» **Work instructions**: Pull out every line with the word "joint" from the entries below.

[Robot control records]

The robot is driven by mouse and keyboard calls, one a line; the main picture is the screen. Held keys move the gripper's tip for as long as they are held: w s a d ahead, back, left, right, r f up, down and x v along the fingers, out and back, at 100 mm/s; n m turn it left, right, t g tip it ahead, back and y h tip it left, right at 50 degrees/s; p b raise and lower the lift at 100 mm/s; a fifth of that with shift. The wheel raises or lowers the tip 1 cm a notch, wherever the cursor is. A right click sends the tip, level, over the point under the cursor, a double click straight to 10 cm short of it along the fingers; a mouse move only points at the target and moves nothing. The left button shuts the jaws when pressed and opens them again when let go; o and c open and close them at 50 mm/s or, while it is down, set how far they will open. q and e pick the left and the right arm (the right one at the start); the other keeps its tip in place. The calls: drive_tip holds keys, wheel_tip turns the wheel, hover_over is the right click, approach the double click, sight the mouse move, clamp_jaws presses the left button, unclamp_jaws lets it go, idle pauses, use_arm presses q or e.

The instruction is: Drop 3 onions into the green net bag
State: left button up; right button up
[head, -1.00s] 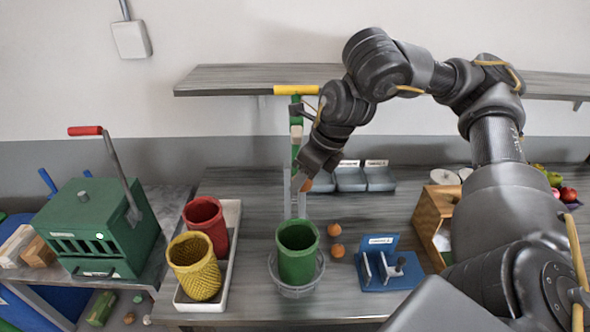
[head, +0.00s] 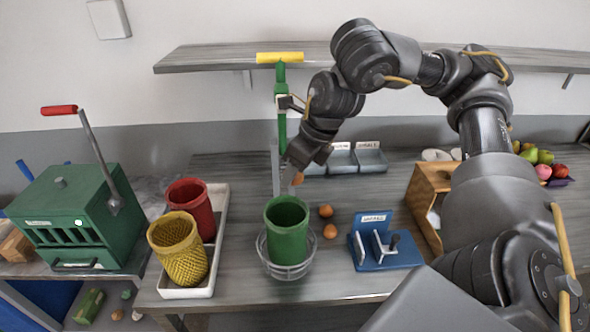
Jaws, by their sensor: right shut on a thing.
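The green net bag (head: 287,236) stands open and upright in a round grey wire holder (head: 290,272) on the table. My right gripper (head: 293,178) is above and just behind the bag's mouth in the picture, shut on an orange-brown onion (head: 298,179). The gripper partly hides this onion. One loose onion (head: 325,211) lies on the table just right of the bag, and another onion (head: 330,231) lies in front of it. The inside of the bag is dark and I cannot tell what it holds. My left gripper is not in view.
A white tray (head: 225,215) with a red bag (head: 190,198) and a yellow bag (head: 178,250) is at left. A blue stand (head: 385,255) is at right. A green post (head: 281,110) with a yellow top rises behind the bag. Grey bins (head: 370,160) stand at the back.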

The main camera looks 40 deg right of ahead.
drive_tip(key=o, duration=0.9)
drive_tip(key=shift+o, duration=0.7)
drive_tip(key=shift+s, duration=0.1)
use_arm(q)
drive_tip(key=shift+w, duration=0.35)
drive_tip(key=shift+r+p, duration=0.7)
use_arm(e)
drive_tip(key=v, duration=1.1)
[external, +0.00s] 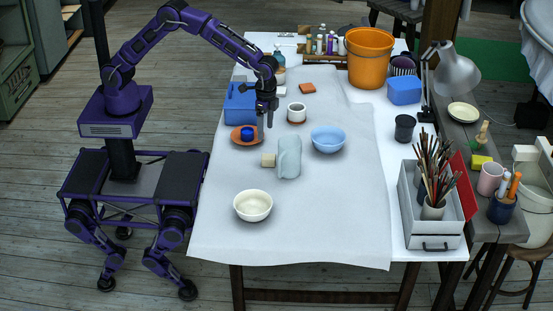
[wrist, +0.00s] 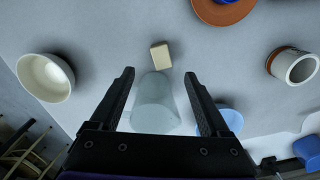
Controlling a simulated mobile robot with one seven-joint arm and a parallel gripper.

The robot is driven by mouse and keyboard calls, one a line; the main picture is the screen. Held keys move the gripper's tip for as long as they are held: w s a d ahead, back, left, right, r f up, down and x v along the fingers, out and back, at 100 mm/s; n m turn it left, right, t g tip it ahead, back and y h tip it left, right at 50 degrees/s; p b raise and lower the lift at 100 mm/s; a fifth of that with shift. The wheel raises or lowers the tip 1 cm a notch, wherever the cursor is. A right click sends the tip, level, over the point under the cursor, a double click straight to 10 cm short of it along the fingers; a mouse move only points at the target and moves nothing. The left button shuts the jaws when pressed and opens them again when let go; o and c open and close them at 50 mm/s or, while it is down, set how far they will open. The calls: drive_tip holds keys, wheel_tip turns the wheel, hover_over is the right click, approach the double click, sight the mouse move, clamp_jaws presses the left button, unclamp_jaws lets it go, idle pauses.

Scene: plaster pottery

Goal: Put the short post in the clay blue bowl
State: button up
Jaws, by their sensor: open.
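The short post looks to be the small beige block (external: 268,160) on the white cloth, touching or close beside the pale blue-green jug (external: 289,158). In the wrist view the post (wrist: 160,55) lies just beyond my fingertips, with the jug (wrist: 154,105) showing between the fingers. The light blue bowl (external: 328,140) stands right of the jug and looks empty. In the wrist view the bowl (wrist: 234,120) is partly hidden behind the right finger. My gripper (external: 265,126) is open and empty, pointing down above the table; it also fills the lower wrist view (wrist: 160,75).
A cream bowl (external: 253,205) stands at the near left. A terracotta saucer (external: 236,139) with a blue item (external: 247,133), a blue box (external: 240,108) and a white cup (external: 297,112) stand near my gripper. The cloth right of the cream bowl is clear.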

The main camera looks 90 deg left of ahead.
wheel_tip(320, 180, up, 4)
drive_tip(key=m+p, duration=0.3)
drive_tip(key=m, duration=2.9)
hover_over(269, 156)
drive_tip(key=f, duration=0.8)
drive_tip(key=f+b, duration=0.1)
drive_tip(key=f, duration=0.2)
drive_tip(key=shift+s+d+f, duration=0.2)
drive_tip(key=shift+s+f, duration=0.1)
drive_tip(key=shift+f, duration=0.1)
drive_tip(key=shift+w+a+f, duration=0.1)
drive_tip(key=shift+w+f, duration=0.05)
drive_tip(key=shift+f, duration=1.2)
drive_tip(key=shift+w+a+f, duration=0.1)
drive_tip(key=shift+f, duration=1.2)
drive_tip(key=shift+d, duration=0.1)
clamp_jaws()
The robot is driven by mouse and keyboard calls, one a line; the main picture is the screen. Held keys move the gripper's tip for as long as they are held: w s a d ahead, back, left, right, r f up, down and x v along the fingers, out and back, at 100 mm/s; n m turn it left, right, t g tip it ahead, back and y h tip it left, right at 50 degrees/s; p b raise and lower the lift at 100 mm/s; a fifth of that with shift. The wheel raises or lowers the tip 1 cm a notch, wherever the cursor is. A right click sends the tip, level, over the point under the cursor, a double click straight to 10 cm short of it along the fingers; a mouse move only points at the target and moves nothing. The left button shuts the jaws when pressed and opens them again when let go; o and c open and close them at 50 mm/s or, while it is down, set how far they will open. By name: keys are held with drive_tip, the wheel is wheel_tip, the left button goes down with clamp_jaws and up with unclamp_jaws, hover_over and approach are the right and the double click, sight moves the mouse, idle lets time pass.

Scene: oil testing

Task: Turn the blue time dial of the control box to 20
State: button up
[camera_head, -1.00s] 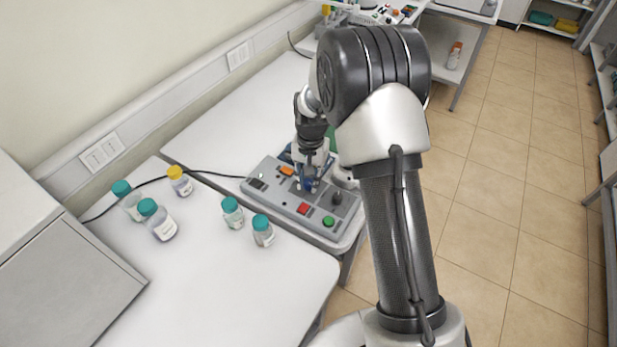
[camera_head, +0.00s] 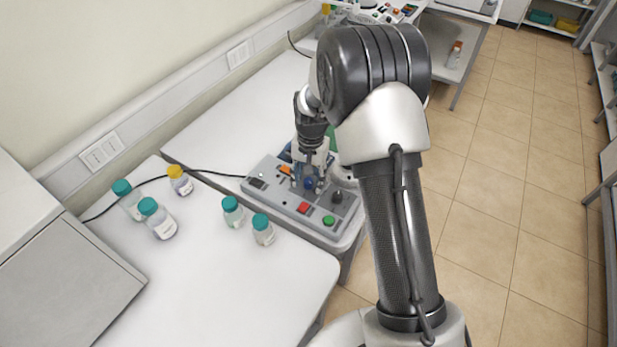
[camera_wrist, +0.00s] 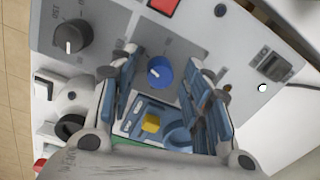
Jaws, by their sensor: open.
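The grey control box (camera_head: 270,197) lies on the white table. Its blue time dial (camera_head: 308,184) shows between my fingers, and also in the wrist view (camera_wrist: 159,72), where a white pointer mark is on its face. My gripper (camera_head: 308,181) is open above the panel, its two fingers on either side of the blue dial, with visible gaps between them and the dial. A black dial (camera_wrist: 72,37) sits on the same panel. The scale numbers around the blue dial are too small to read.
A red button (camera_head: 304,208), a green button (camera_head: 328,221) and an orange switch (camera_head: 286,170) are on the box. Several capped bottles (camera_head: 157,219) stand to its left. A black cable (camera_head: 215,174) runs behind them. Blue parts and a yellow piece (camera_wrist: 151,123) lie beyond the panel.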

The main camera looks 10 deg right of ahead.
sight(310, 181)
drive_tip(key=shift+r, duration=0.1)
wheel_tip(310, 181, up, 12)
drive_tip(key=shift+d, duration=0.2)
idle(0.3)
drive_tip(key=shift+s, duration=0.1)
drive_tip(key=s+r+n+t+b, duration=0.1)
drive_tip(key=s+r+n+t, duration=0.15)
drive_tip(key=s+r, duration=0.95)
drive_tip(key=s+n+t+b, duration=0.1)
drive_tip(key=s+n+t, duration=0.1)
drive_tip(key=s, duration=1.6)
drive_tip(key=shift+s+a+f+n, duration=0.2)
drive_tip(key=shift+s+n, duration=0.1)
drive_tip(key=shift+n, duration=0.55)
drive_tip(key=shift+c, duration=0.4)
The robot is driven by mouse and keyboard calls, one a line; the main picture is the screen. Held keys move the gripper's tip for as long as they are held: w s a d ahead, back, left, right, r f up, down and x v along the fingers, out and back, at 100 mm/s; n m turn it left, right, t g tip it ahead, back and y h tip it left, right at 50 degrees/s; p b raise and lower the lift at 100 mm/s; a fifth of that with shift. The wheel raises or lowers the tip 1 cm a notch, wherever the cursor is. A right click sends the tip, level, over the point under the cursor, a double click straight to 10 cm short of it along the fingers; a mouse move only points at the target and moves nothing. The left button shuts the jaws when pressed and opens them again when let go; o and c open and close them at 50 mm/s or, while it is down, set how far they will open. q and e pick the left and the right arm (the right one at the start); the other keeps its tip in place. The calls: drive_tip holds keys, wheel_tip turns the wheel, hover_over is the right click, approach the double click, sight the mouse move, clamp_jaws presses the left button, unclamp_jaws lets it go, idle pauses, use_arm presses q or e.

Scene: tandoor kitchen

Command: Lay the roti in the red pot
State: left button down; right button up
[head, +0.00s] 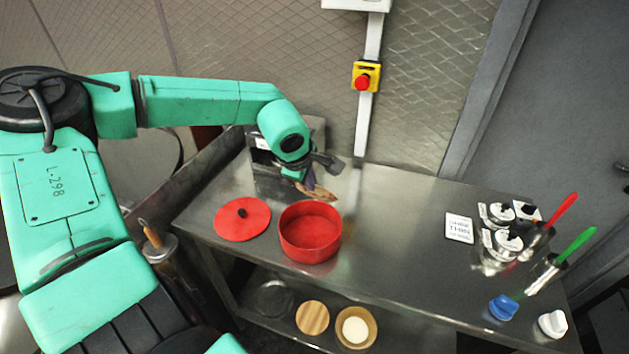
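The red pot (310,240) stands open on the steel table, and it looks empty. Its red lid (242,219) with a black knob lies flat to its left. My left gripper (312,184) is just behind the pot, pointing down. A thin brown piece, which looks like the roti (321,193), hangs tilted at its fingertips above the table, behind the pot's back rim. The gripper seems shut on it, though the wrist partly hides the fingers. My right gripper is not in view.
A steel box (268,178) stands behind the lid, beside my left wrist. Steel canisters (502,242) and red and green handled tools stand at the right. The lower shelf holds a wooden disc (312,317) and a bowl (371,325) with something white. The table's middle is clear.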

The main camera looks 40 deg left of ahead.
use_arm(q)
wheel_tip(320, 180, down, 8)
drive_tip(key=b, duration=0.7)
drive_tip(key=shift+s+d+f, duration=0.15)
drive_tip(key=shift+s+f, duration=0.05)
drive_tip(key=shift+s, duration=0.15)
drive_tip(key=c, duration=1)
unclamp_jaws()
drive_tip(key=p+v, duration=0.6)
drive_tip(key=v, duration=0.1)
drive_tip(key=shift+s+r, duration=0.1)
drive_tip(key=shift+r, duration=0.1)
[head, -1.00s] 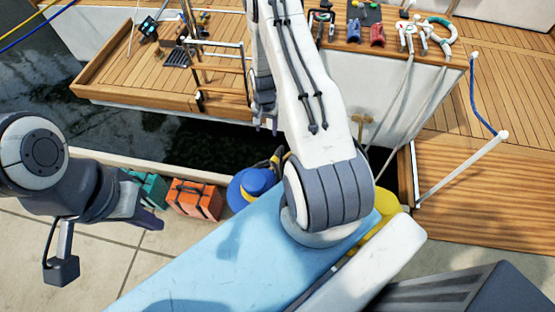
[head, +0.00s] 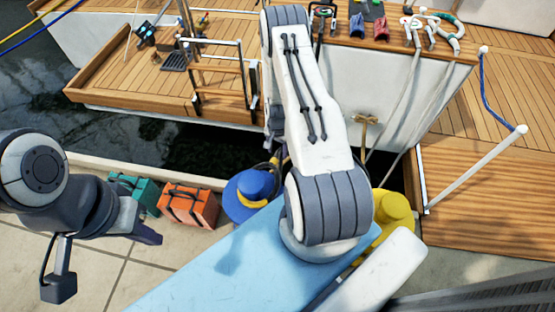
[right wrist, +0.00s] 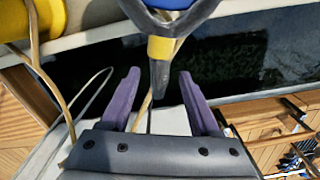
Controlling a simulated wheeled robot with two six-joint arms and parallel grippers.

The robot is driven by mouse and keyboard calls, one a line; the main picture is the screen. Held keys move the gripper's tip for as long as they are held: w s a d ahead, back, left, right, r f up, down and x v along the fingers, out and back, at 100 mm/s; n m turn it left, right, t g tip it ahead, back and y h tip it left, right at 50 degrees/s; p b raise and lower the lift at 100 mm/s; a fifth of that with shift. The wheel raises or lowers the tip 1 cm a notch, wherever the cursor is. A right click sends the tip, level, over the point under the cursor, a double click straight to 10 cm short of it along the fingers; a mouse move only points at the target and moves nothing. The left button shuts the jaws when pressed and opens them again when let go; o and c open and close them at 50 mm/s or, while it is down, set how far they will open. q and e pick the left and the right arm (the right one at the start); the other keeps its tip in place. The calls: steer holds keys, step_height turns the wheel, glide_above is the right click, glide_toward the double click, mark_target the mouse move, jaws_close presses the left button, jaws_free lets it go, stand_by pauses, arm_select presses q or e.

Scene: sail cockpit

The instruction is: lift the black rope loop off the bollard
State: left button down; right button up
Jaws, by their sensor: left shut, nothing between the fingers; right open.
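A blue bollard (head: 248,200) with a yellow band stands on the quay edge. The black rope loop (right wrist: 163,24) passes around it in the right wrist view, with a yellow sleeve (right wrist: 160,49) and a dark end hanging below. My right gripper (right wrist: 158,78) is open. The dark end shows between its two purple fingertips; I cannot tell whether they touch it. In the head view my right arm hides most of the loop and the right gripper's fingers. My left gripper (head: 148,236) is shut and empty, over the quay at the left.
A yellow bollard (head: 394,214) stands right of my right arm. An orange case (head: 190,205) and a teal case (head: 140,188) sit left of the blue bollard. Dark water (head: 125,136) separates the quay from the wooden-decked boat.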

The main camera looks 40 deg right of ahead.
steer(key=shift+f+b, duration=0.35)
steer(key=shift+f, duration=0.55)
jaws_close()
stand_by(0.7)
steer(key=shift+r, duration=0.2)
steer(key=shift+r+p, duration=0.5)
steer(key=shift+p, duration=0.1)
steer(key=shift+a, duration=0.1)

» **Solution for this task**:
Controlling a simulated mobile robot with one seven-joint arm and a parallel gripper.
Controlling a simulated wheeled robot with two six-joint arms and parallel grippers.

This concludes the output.